What was most telling about the poll was the reaction to another question, whether legislators should get a raise.
Forty-nine percent of those surveyed opposed raising state legislator’s salaries and 45 percent said they were in favor.
Almost a dead heat, given the margin of error. Given how ridiculously dysfunctional the New York Legislature has been forever, this response makes it clear that people aren’t reacting to what officials deserve, but to gross numbers. They probably don’t even realize that Legislators are part-timers. It’s just that the number, compared to judges, seems like a bargain.

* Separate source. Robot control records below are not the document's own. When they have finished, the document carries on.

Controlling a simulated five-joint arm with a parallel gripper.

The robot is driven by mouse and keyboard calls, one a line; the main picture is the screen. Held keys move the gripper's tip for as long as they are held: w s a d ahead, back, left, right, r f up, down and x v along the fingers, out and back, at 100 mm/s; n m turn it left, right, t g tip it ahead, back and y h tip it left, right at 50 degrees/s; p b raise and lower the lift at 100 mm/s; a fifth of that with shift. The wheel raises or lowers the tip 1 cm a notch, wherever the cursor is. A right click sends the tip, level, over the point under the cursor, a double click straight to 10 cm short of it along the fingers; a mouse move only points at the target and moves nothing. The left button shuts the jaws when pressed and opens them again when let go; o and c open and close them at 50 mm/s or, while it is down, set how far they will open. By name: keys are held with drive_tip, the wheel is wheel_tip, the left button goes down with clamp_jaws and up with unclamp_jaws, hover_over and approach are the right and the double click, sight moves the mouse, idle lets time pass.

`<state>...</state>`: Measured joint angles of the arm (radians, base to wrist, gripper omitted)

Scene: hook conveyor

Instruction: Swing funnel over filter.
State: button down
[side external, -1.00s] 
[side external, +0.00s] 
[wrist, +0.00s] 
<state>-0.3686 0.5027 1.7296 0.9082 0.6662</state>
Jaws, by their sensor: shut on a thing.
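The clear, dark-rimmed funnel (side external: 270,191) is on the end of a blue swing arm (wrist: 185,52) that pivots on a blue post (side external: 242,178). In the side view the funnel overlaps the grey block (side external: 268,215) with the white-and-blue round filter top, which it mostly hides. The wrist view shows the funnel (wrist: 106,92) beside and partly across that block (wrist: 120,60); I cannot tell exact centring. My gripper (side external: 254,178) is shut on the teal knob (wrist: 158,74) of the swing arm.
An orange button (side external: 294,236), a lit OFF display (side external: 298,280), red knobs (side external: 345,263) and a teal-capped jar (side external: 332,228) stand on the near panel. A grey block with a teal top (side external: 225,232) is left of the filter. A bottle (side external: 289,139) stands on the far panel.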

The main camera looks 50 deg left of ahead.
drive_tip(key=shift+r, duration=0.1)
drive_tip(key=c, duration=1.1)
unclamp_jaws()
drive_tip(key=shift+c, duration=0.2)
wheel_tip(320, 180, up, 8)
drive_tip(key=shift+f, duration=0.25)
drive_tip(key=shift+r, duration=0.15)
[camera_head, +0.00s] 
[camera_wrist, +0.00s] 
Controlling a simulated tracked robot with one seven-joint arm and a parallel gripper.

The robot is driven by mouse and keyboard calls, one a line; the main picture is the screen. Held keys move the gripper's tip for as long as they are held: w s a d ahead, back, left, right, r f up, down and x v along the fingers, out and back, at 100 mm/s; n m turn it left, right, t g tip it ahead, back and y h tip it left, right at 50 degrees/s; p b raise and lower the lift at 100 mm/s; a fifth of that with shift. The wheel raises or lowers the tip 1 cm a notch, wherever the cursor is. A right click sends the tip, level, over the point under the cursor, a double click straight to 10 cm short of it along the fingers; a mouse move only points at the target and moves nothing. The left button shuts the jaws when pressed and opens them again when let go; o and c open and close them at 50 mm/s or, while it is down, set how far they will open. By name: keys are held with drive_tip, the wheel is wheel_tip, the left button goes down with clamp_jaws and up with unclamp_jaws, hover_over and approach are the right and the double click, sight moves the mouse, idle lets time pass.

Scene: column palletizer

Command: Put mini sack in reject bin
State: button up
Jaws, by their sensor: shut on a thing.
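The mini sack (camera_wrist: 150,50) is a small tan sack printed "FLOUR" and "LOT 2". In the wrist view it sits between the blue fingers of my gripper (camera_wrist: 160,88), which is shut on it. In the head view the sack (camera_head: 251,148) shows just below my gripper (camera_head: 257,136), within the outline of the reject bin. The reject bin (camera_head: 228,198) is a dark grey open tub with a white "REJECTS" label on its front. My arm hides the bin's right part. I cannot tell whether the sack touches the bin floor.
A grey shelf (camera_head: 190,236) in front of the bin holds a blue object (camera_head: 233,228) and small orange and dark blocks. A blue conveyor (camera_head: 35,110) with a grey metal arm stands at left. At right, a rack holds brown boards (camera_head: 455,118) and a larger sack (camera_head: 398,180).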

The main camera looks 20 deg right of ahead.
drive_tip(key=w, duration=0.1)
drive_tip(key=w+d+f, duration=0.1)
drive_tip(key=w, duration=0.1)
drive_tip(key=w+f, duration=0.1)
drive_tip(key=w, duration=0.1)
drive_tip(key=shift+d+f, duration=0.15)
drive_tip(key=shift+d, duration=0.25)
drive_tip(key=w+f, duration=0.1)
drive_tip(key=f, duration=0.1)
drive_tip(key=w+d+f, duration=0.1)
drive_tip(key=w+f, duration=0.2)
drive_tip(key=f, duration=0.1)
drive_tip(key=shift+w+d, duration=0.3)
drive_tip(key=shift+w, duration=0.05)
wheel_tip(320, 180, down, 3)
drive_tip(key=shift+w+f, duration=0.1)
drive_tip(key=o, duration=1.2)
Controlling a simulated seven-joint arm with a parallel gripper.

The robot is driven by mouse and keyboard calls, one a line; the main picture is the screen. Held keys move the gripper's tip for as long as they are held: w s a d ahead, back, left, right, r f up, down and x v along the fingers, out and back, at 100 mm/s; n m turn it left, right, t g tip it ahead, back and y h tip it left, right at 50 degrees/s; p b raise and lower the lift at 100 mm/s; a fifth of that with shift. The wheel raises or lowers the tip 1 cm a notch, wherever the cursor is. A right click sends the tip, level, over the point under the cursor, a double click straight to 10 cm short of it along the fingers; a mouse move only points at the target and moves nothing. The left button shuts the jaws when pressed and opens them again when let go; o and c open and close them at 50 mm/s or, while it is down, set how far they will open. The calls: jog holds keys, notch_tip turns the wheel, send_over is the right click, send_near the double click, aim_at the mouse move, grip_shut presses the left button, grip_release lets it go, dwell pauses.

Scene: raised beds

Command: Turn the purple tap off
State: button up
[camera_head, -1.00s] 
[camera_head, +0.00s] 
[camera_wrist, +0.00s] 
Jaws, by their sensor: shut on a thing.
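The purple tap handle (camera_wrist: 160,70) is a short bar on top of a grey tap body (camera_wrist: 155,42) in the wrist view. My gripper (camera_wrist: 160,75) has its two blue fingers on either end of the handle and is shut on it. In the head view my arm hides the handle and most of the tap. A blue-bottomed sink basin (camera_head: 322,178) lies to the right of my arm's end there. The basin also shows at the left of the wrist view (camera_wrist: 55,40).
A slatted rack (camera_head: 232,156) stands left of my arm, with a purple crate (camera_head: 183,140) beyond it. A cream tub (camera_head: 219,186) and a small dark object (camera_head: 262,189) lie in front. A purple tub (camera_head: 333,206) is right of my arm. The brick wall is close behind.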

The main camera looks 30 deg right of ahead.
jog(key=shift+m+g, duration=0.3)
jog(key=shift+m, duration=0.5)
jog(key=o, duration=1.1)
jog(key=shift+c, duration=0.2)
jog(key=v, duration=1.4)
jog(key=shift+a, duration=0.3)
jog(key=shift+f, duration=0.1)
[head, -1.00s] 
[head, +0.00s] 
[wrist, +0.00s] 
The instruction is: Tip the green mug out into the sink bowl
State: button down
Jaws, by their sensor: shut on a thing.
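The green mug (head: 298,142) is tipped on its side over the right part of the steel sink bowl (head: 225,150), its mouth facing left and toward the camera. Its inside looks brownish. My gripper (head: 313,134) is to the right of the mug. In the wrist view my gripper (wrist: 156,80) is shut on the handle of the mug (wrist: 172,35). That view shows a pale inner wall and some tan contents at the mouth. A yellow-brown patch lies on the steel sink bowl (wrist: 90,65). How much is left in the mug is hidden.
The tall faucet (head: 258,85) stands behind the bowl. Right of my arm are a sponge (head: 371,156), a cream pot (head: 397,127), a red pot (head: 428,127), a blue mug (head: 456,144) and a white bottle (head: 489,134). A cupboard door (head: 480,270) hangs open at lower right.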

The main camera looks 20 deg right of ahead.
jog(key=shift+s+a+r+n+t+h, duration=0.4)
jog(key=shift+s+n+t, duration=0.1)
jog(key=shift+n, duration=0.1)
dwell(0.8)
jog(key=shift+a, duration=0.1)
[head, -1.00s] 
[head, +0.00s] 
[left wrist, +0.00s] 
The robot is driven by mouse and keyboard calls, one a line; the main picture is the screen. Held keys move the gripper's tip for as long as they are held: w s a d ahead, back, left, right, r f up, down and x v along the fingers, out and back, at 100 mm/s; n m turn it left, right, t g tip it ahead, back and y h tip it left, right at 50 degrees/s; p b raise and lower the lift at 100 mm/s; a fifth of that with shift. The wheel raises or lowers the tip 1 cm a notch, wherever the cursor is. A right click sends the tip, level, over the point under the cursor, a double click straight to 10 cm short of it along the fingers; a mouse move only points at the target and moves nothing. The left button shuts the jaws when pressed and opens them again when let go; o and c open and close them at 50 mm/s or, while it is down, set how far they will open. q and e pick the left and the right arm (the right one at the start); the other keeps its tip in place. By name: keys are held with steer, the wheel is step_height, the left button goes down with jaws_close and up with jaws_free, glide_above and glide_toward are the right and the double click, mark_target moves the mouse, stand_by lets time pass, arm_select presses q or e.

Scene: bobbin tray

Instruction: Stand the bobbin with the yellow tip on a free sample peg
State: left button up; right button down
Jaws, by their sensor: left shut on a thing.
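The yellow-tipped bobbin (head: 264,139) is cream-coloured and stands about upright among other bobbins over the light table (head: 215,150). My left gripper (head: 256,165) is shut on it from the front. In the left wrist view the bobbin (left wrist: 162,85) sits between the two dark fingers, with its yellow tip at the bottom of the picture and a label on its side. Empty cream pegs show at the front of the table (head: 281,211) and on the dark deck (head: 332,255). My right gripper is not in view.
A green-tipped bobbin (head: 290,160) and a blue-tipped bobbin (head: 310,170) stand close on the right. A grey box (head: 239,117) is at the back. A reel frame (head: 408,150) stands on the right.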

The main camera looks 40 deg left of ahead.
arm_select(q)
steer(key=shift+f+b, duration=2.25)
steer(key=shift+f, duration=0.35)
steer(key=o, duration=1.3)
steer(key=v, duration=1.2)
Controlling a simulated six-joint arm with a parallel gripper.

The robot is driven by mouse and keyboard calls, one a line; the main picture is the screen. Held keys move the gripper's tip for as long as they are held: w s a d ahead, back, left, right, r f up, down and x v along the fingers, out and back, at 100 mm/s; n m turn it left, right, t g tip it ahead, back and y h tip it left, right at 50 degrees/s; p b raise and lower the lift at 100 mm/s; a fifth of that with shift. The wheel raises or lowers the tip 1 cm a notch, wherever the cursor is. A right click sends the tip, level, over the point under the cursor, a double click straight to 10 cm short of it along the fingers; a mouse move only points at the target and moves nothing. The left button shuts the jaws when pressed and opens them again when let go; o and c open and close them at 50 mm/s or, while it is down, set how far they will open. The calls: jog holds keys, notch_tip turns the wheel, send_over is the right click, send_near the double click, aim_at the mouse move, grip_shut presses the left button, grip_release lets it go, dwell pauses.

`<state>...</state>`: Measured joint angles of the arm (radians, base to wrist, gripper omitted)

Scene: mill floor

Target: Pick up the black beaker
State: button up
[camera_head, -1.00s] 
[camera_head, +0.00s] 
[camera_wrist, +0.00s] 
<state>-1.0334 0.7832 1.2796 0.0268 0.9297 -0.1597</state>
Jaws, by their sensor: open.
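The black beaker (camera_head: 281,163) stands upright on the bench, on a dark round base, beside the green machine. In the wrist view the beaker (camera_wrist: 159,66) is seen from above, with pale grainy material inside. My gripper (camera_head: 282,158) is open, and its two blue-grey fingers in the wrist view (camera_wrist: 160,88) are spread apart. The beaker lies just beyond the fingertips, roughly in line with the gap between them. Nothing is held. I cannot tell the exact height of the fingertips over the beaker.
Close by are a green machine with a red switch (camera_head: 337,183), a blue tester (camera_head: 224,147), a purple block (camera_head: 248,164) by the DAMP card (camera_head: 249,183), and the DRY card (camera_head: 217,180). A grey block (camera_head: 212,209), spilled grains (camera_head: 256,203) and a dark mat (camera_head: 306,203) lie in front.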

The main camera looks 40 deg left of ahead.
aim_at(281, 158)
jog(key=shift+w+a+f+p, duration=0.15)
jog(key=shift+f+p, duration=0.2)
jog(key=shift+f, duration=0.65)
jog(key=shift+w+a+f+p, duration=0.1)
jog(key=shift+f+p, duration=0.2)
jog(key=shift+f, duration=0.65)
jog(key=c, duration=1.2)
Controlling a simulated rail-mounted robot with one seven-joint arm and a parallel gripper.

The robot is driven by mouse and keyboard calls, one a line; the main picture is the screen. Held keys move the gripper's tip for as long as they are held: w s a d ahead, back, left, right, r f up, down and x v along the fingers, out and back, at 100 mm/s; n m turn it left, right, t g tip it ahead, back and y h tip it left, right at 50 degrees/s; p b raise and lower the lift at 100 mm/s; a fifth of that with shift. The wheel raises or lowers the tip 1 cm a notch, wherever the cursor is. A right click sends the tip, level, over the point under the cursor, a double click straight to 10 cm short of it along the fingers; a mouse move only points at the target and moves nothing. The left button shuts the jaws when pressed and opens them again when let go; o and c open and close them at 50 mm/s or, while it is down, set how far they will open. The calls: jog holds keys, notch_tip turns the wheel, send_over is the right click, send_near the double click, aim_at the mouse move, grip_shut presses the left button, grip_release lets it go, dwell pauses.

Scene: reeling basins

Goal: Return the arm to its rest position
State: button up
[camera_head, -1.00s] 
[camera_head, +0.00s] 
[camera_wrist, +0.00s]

Maybe judges could take a page from the teachers or cops unions about how to promote themselves to the public to increase support for their salary increase, but that would be really demeaning. On the other hand, if they think that there will be a popular uprising against the Legislature in support of increasing judicial salaries, it looks like they are out of luck.
Leave it to the public and they would probably cut the salaries of everyone getting a public paycheck. The public is suffering, so why should people who live off them be doing better than they are? While this poll doesn’t have much applicability to the problems faced by New York judges, it’s a reminder to the judiciary, and to Albany, that their salary issues aren’t nearly as important to the public as our own problems.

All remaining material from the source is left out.